(Entries from a robot dataset)
::::::::::
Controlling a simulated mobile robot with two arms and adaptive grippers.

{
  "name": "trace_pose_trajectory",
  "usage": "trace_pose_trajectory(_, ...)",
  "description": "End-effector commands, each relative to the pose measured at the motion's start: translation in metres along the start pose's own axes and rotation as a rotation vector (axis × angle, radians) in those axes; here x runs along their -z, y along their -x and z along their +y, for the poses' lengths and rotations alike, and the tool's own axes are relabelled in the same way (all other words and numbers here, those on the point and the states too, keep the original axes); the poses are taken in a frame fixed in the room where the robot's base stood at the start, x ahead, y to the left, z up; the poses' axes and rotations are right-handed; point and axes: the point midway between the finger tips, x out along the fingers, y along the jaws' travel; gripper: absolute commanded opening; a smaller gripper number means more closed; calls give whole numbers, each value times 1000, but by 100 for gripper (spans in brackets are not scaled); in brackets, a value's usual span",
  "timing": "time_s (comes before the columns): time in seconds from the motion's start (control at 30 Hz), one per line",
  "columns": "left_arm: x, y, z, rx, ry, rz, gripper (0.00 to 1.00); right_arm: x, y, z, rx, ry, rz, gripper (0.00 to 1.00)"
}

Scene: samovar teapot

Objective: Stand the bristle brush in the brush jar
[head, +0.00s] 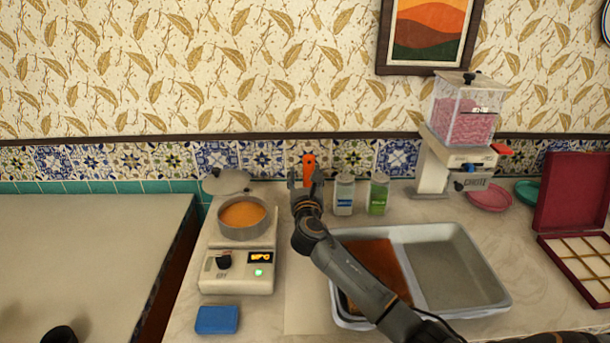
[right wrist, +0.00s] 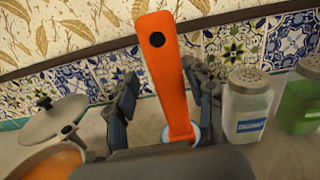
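An orange brush handle (head: 309,168) with a dark hole near its top stands near the wall, slightly tilted in the right wrist view (right wrist: 165,75). My right gripper (head: 306,180) is around it with its fingers apart. In the right wrist view the handle is between the fingers of the gripper (right wrist: 162,90), close to the right finger, with a clear gap to the left one. A pale blue rim (right wrist: 196,134) shows at the handle's lower end, perhaps the brush jar; most of it and the bristles are hidden behind my gripper. My left gripper is not recognisable in these views.
Two shakers, blue-labelled (head: 344,194) and green (head: 379,194), stand just right of my gripper. A scale (head: 238,268) with a pan (head: 242,218) is at left, a blue block (head: 217,320) before it. A two-basin tray (head: 490,288) lies under my forearm; a dispenser (head: 462,120) stands behind.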

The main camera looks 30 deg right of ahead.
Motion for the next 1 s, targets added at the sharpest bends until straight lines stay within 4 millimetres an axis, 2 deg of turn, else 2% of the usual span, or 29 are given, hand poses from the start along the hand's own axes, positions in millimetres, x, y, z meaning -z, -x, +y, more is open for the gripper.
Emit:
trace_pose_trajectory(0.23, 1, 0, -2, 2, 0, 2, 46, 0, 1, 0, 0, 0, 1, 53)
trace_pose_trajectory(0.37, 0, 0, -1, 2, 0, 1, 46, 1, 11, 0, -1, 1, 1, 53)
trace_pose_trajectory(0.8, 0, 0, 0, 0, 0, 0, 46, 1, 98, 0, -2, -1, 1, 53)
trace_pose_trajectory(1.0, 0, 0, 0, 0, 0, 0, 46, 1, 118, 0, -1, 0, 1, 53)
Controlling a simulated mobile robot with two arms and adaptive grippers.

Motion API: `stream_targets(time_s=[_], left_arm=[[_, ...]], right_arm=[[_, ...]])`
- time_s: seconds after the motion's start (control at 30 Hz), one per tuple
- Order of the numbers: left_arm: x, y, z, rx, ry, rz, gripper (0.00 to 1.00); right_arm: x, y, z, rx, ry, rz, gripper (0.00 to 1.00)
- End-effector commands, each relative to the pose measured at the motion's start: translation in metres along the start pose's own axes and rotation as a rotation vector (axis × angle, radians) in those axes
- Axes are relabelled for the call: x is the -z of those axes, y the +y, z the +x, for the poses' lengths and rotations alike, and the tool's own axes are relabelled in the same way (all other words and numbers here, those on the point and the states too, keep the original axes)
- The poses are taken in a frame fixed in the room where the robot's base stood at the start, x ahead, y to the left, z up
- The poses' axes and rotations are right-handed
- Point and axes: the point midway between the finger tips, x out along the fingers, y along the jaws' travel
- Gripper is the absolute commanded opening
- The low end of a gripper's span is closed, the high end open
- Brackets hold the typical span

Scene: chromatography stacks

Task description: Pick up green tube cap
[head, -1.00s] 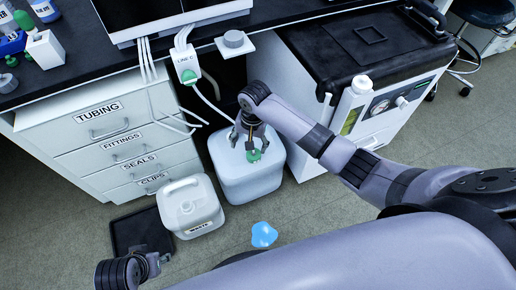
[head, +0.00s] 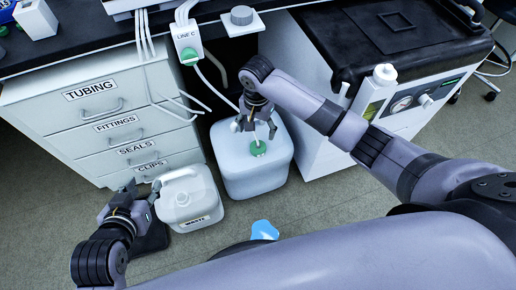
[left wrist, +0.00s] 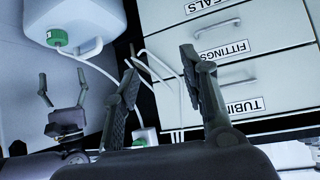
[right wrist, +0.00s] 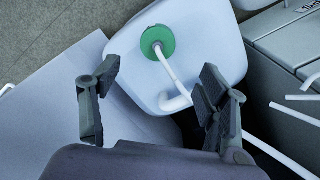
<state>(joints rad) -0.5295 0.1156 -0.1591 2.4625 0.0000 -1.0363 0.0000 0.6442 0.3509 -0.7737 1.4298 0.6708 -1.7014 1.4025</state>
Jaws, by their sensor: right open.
::::::::::
• [DIRECTIONS]
Tally the lines that hold the string "columns" and state the total, nothing more.

• [ANSWER TO THIS PROBLEM]
2